Rising Action: Theseus leaves Ariadne for her sister Phaedre.

Ariadne, the Mistress of the Labyrinth, can only breed daughters. Theseus didn't need - couldn't use - daughters in the Aegean world. Ariadne was pregnant,  stumbling as she was running alongside Theseus who had purposely set the fast pace. He was  anxious to get back on his warship so he could sail in triumph with Phaedre, the powerful woman who could bear him sons. Ariadne was useless now, and she knew it. Thinking of 'to the betrayer comes the betrayal,' Ariadne conjured up plans of Irrelevance; Decay; Death; Catastrophe...


Climax: Ariadne swears revenge, and Asterion is reborn.

Among those plans, Ariadne goes into labor. Through the three long days and nights, Ariadne knew she wouldn't survive in the end. The Death Crone was at her back waiting for her to give in.Ariadne made a deal that the Crone couldn't refuse. Ariadne requested that her brother, Asterion, whom she had helped murder, be brought back to life, but only if she survived.


Falling Action: Catastrophe begins.

Asterion arrived and didn't intimidate Ariadne. Ariadne begged Asterion to teach her the ways of the dark craft so that she could destroy Theseus once and for all. She barely survived the night. Two days later, body still sore, Ariadne walked to the herb garden with her daughter in a wicker basket. There was a trellis of large white, open petaled flowers on the back rise. She intertwined flowers into the wicker basket, each flower representing a city. The game has been the protection of the cities of the Aegean world. Of which would be no more by the Catastrophe... 

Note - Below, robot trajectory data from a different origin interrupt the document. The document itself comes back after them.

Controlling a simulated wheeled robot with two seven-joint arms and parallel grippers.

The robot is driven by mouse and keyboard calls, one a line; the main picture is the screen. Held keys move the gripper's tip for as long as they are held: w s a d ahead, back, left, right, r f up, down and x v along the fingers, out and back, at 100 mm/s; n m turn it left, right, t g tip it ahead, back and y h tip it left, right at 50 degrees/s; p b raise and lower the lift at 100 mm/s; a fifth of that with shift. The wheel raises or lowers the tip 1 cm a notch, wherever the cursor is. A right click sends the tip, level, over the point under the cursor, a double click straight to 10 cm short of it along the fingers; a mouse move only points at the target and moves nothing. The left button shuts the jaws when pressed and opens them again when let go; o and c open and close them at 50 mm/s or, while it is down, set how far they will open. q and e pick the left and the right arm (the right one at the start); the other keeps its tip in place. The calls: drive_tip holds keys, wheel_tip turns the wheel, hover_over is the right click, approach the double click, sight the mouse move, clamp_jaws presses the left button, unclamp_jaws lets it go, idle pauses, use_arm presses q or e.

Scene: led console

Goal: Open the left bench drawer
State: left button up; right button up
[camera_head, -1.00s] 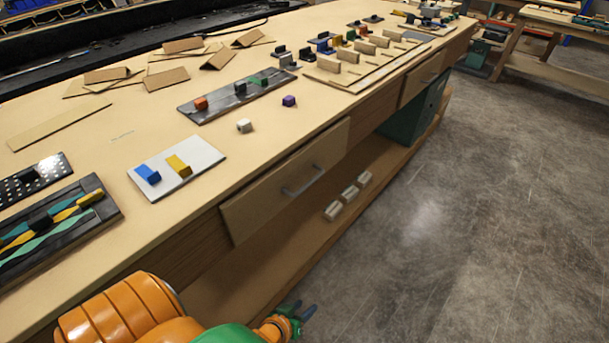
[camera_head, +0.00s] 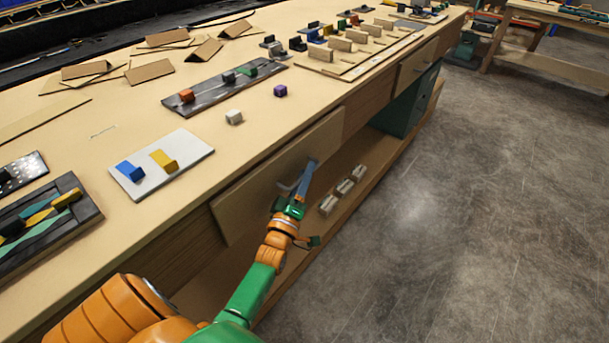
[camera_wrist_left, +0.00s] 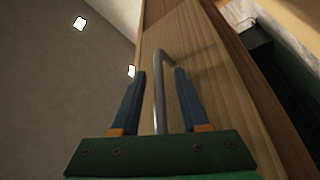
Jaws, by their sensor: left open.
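The left bench drawer (camera_head: 250,195) is the nearer wooden drawer front on the bench side, with a grey bar handle (camera_head: 284,187). I cannot tell whether its front stands out from the bench. My left gripper (camera_head: 308,170) is at the handle, its blue fingers reaching toward the drawer front and partly hiding the bar. In the left wrist view the handle (camera_wrist_left: 159,95) runs between the two open fingers (camera_wrist_left: 160,75), with a gap visible on each side. The wooden drawer front (camera_wrist_left: 215,80) lies close behind it. My right gripper is not in view.
A second drawer (camera_head: 414,64) with its own handle is farther along the bench. Several pale blocks (camera_head: 343,190) rest on the lower shelf beside my left gripper. A white board (camera_head: 190,172) with blue and yellow blocks lies on the benchtop. The floor at right is clear.

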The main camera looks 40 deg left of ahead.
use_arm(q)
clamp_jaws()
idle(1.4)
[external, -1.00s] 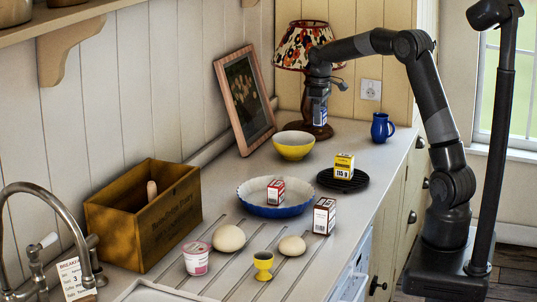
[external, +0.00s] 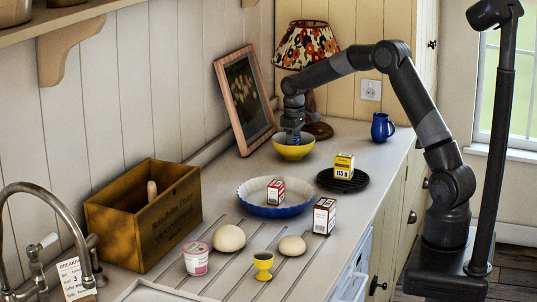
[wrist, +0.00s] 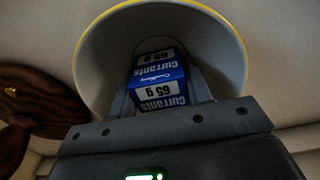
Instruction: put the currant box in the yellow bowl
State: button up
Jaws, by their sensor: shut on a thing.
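The yellow bowl (external: 294,151) stands on the counter in front of the lamp, yellow outside and grey-white inside. In the wrist view the bowl (wrist: 225,55) surrounds the currant box (wrist: 158,80), a blue carton with white "Currants 65 g" lettering. My gripper (external: 293,134) points down into the bowl from above. In the wrist view my gripper (wrist: 160,95) has its fingers on either side of the box and is shut on it. The box is within the bowl's rim; whether it touches the bottom cannot be told.
A yellow-topped box (external: 344,162) stands on a black rack (external: 342,182). A blue dish (external: 270,210) holds a red-and-white box (external: 276,191). Another box (external: 324,216) stands nearby. A picture frame (external: 245,100), lamp (external: 307,45) and blue jug (external: 382,127) are near the bowl.

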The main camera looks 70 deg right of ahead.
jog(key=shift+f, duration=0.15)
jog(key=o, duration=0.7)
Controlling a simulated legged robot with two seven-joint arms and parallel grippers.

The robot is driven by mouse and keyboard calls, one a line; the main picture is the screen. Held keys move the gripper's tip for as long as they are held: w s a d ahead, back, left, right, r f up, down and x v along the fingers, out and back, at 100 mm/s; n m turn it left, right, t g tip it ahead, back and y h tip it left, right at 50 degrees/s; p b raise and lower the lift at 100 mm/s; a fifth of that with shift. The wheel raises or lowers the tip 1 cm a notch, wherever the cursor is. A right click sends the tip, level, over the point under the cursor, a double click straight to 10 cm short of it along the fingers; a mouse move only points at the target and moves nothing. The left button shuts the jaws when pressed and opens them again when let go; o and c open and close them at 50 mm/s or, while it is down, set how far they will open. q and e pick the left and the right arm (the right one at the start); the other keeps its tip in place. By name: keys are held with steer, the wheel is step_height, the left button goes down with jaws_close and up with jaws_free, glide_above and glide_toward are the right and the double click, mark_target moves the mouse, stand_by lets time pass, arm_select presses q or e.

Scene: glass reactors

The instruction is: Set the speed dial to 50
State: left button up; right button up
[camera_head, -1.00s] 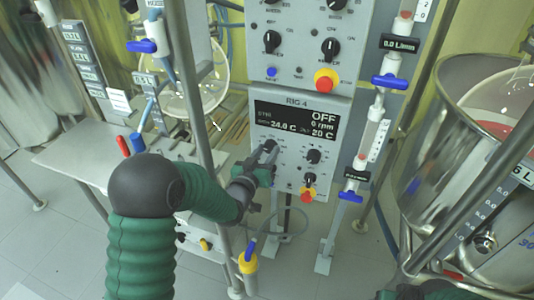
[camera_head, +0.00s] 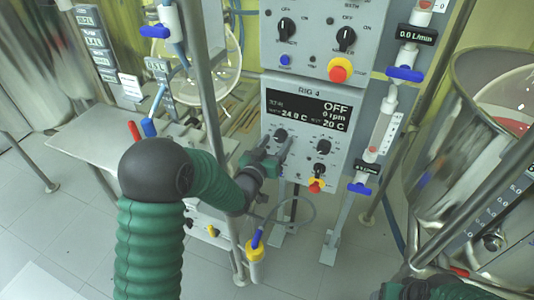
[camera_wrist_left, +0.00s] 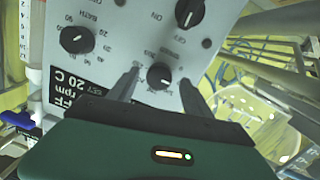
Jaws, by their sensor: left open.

Resolution: The Aegean World was dying.

Ariadne's curse had spread throughout the Aegean world. Cities fell to devastation. The luckier cities, ones that were based on conquering others, thrived. A main point in the catastrophe was that, off the coast of the island Thera, which sat between Crete and Naxos, was the shining city of Atlantis. Thera exploded with such force that the entire island, save for a sorry rim of smoking rock, vanished beneath the waves. Thera poisoned every land, every city, every dwelling within four days of sailing.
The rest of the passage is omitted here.